Q) Can you tell us about the fashion world back then, it’s making a huge revival. How would you describe it and some of the principles?
Fashion is a funny thing because one person can wear something that will catch someone’s eye and then that becomes the trend. Someone has to start it. It’s not something a brand necessarily starts; it is an individual that takes something a brand makes and wears it which causes a chain reaction. For example, I’m going to buy a pair of Levis 501 jeans and I’m going to roll one pants leg up and I’m going to have some colourful socks and some Jordans. Just as much good stuff there was some bad. There were some people that wore things that didn’t work!
On a whole, somebody does something and someone else is like “yo that’s kind of hot, I’m going to do the same thing,” next thing you know that becomes the trend.
The fundamental aspect of DJing and picking music is being a selector. There is not a piece of technology that will ever be able to do that for you.
Q) With Serato and digital making mixing easier, what do you think the DJ of the future will look like? What are the fundamentals that will still stay strong?
The thing thing I’ve always said Serato made easier is carrying the music. If you couldn’t DJ before Serato, Serato doesn’t allow you to be able to DJ.
The fundamental aspect of DJing and picking music is being a selector.

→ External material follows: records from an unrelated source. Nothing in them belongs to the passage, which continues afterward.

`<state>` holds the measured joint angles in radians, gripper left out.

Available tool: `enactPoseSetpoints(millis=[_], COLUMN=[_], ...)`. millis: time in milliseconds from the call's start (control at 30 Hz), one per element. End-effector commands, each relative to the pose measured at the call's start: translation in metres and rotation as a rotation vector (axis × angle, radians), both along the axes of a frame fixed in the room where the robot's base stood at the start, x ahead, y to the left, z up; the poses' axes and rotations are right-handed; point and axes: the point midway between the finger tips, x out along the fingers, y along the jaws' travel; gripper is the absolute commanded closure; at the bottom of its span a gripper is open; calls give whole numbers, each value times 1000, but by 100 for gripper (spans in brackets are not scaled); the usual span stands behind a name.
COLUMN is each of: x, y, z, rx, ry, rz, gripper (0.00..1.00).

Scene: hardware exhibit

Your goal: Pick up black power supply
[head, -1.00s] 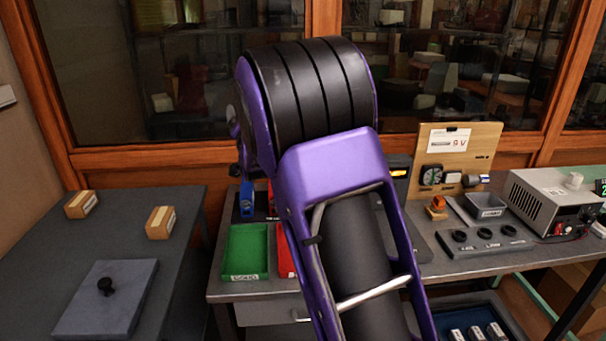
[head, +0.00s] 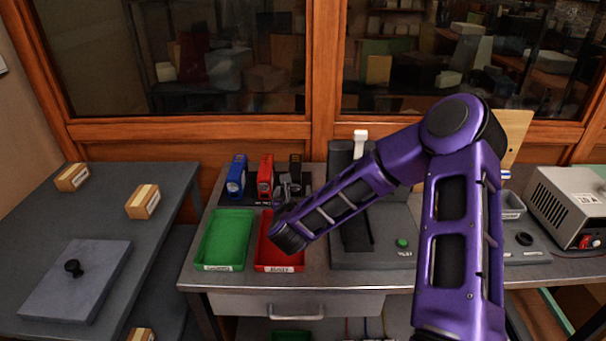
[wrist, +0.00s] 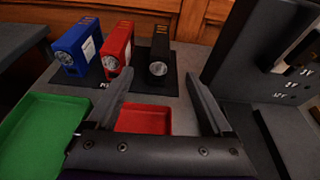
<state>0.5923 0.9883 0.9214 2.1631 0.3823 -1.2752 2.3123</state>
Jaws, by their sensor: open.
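The black power supply (wrist: 158,62) stands upright on a dark mat, right of the red and blue ones in the wrist view. In the head view its top (head: 296,162) shows behind my gripper, which hides its lower part. My gripper (wrist: 159,76) is open and empty. Its two fingers point toward the black unit, which appears between the fingertips but beyond them, with no visible contact.
A red unit (wrist: 116,50) and a blue unit (wrist: 77,48) stand close on the left. A green tray (head: 226,238) and a red tray (head: 279,258) lie in front. A dark grey stand (wrist: 228,65) rises close on the right.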

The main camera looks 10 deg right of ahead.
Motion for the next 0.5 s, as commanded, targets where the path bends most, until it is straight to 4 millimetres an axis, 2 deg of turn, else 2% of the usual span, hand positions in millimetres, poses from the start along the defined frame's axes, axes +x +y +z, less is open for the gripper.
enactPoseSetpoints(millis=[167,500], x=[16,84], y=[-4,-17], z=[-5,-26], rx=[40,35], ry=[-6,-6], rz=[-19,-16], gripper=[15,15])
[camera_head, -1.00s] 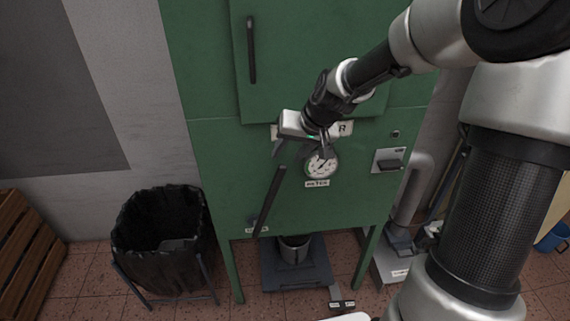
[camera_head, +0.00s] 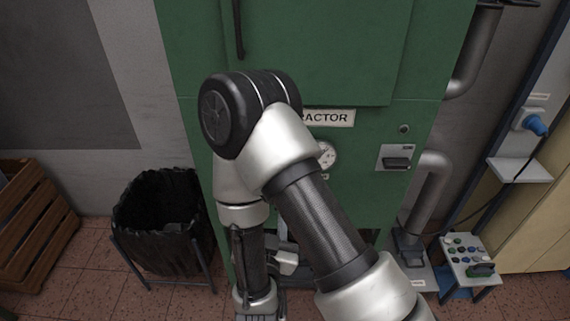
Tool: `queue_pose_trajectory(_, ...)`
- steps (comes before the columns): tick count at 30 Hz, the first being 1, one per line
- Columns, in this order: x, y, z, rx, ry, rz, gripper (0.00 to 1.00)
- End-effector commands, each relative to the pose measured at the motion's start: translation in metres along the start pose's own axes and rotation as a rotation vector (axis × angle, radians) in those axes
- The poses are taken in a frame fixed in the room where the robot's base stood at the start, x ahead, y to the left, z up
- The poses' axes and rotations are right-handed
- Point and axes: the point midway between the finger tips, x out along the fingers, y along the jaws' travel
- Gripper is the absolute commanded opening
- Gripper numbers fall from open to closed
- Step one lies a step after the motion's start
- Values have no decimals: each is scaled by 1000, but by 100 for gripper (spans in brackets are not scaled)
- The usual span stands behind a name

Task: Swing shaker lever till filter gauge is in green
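The filter gauge (camera_head: 327,155) is a round white dial on the green extractor cabinet (camera_head: 350,60), just below the label that reads "RACTOR". My arm covers the dial's left edge. The needle and any green zone are too small to read. The shaker lever is hidden behind my arm, which fills the middle of the view. My forearm hangs down in front of the cabinet toward the bottom edge. A pale grey block (camera_head: 285,262) beside it may be my gripper; its fingers cannot be made out.
A black-bagged bin (camera_head: 160,230) stands left of the cabinet, with a wooden crate (camera_head: 32,225) farther left. A grey pipe (camera_head: 428,190) runs down on the right. A small stand with several coloured buttons (camera_head: 465,250) is at lower right.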

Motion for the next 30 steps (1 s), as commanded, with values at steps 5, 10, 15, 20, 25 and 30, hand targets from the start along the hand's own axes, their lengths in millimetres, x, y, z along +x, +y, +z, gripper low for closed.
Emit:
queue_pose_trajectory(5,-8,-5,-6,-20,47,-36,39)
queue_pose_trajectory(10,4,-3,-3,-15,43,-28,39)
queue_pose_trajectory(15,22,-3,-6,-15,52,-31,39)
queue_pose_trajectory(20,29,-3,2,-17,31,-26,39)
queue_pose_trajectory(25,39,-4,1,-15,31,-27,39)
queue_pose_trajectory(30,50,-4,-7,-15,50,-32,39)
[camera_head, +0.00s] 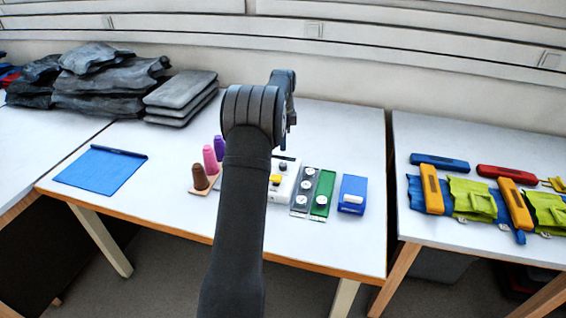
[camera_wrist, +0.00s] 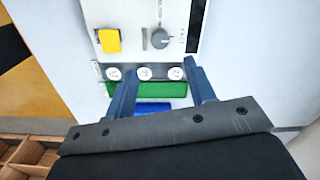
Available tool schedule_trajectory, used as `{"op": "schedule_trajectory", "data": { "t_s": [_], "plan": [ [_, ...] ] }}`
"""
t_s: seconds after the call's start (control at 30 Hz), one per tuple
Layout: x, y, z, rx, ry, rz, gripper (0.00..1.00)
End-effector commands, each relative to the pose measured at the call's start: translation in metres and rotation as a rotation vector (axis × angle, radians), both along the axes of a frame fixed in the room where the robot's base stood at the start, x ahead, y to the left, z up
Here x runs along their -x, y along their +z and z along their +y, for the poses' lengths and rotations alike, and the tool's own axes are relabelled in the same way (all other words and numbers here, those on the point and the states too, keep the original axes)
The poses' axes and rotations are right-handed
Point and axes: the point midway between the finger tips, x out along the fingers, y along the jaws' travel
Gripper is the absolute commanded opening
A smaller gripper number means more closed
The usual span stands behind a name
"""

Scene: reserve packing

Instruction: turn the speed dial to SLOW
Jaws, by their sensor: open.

There is not a piece of technology that will ever be able to do that for you. I don’t care about what kind of algorithm, they’ll never make an algorithm that can read a wrong.
Q) What advice have you been given that has resonated with you? And knowing what you know now, what insight would you share with developing artists?
I think you need to ask yourself a very difficult question and understand that the answer is going to change. What are you doing this for? Are you doing this for your love of music? Are you doing this because you want to get rich? Are you doing this because you want girls? None of the answers are wrong, it’s only wrong when you lie to yourself. You have to pay attention to your surroundings and know what you want to do. When you know where you want to go, it’s easier to get there.